Mas nem todas as usuárias do Tinder são tão abertas quanto Sophia. A maioria dos perfis de paquistanesas no aplicativo não revela uma identidade completa, trazendo apenas fotos de rostos cortados, closes de mãos ou pés, rostos cobertos por cabelos ou simplesmente unhas pintadas. “Se colocamos fotos ou nomes verdadeiros, a maioria dos homens tende a nos perseguir. Se não respondemos, eles nos encontram nas redes sociais e nos enviam mensagens estranhas”, relata Alishba, de 25 anos, de Lahore.
Ela também aponta para a existência de dois pesos e duas medidas nas paqueras, explicando que, no Tinder, homens casados frequentemente usam seus casamentos “destruídos” como desculpa para sair com outras mulheres. Fariha, uma blogueira de 28 anos, usou o Tinder por um ano. “Sempre preferi encontrar homens em lugares públicos até me sentir segura. Mas um cara continuou me convidando para ir a sua casa. Os homens geralmente presumem que as mulheres se envolverão sexualmente se eles continuarem insistindo”, afirma.

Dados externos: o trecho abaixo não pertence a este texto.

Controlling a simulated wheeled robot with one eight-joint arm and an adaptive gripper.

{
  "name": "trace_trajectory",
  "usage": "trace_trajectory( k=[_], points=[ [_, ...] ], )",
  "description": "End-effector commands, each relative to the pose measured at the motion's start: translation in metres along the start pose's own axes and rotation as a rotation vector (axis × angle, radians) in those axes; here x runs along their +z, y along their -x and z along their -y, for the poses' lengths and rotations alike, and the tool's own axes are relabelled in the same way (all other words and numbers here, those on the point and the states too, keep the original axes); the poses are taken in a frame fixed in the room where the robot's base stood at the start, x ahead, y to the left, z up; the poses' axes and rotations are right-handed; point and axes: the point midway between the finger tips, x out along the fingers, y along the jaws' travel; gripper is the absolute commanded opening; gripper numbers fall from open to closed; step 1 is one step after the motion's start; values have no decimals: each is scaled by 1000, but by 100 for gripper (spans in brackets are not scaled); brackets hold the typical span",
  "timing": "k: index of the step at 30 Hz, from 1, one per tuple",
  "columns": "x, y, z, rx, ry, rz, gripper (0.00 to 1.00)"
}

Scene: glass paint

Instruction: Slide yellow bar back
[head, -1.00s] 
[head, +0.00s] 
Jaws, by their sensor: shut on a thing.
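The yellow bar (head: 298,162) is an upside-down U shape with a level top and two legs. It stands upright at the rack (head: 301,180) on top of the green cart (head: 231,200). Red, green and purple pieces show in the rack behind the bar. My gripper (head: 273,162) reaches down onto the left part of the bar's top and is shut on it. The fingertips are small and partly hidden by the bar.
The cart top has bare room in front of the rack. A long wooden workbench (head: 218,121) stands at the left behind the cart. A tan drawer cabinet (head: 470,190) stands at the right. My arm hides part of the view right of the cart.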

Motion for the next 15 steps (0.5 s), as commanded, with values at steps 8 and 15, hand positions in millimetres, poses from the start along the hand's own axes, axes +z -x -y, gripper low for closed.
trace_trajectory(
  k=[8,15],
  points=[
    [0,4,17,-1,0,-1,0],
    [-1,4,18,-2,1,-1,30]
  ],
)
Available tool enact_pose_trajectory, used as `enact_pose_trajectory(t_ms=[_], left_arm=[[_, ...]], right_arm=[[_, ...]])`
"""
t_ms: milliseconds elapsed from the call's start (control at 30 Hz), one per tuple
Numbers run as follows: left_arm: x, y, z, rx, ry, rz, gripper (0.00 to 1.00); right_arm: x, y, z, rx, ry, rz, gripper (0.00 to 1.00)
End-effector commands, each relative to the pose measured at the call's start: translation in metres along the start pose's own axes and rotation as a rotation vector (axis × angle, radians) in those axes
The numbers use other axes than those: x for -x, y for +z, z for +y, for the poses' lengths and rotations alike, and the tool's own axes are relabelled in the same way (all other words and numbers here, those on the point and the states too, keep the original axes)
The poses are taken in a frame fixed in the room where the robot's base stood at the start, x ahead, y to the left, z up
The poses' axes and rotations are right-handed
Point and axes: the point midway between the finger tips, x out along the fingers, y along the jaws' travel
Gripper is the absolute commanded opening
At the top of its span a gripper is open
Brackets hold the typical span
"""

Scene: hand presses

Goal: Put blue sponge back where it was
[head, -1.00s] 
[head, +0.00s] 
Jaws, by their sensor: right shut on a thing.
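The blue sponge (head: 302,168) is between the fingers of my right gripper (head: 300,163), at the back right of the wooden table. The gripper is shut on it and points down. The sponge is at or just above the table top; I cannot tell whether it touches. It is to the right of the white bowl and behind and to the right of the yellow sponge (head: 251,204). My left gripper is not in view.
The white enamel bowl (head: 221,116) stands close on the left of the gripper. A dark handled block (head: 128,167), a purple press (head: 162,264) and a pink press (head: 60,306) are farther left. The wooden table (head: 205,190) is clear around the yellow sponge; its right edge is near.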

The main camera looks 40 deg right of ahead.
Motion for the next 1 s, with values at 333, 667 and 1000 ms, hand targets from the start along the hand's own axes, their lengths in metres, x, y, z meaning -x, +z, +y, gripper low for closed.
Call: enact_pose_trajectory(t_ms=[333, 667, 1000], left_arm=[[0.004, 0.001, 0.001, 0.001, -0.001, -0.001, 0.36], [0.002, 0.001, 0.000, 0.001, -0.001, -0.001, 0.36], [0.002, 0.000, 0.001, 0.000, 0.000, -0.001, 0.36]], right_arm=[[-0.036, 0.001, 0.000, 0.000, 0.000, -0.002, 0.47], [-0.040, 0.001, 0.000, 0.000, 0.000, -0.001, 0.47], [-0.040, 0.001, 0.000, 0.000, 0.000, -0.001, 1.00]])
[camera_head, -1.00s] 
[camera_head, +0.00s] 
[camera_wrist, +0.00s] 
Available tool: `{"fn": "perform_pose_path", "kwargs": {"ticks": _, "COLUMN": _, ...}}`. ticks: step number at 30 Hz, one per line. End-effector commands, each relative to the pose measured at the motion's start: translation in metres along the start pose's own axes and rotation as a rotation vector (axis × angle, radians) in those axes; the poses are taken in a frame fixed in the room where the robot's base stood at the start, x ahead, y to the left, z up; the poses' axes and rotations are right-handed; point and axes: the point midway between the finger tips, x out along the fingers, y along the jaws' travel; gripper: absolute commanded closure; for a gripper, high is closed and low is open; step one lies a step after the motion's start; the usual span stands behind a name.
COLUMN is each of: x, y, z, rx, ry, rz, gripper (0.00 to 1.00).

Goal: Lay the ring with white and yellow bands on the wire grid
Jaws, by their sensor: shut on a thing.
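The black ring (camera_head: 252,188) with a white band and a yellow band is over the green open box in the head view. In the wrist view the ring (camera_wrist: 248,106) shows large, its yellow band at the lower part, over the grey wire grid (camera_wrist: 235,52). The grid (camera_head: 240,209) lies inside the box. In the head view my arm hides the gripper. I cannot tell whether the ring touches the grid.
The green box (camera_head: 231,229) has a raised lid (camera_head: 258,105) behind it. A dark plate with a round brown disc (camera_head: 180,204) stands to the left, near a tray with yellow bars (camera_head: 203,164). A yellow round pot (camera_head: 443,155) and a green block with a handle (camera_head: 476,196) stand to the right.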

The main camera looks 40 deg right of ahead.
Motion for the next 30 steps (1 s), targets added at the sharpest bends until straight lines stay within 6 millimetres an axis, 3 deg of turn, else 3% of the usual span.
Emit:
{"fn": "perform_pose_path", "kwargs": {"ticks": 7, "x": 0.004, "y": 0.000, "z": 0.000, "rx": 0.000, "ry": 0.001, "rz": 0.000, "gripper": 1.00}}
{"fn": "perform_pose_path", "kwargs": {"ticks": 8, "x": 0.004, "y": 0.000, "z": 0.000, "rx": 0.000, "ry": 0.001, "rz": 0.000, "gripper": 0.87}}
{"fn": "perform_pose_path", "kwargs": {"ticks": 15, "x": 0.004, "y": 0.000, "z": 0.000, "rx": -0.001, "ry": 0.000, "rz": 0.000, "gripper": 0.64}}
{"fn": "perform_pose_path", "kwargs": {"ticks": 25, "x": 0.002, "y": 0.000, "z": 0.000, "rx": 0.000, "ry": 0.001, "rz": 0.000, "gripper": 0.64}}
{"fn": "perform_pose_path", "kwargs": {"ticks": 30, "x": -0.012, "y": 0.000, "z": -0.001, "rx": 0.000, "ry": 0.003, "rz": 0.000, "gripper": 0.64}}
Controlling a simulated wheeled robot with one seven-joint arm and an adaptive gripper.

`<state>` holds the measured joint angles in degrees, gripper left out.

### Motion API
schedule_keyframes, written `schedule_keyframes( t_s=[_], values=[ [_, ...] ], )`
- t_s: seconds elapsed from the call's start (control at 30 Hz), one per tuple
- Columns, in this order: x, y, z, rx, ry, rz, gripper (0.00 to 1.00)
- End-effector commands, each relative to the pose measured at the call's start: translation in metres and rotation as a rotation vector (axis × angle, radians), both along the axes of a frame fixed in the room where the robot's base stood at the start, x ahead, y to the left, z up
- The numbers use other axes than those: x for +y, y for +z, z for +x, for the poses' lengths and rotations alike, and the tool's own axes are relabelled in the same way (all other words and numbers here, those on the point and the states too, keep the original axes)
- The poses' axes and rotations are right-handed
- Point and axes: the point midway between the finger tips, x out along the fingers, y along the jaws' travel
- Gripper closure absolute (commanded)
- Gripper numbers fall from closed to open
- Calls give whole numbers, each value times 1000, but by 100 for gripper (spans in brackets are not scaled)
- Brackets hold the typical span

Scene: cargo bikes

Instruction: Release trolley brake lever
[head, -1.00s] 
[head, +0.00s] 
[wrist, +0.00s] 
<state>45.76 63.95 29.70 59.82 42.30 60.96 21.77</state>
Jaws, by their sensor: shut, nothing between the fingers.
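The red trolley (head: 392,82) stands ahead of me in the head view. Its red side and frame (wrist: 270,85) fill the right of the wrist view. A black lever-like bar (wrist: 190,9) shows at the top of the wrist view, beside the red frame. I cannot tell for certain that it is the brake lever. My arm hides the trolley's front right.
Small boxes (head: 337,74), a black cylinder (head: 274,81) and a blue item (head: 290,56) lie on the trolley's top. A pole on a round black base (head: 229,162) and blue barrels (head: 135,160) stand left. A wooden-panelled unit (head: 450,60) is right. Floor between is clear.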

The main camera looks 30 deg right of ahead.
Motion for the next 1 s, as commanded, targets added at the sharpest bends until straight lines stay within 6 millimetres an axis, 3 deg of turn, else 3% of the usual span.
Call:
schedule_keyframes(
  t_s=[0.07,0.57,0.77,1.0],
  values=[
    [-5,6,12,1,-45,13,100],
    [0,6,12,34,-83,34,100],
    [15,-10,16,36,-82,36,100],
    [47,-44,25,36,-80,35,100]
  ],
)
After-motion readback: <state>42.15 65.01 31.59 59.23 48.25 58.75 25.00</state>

Chega de rótulos A chegada de aplicativos de relacionamento ao Paquistão também desafiou tabus e gerou debates sobre a sexualidade feminina, consentimento e sexo seguro para elas. Para alguns, a popularidade crescente desses aplicativos revela a extensão do controle do Estado sobre o corpo da mulher e sobre as escolhas pessoais de cada um. Ameer ul Azeem, líder do partido islâmico Jamaat-e-Islami, afirmou à DW que “as meninas e meninos que usam esses aplicativos se encontram secretamente porque também percebem que isso é errado”.
“No Ocidente, leis rígidas protegem as mulheres de assédio. No Paquistão, caso haja assédio nesses ncontros secretos, elas não podem ser protegidas, porque tais leis não existem.” Zarish, uma artista que vive em Lahore, defende que as mulheres “não deveriam mais ser controladas por humilhações e rótulos”. Para ela, o Paquistão tem “questões maiores” que precisam de atenção urgente e, portanto, deveria parar de se preocupar com “o que as pessoas comuns fazem em suas vidas privadas”. “Minhas escolhas e desejos individuais me representam como pessoa, e não minha família ou a honra da sociedade”, diz Zarish.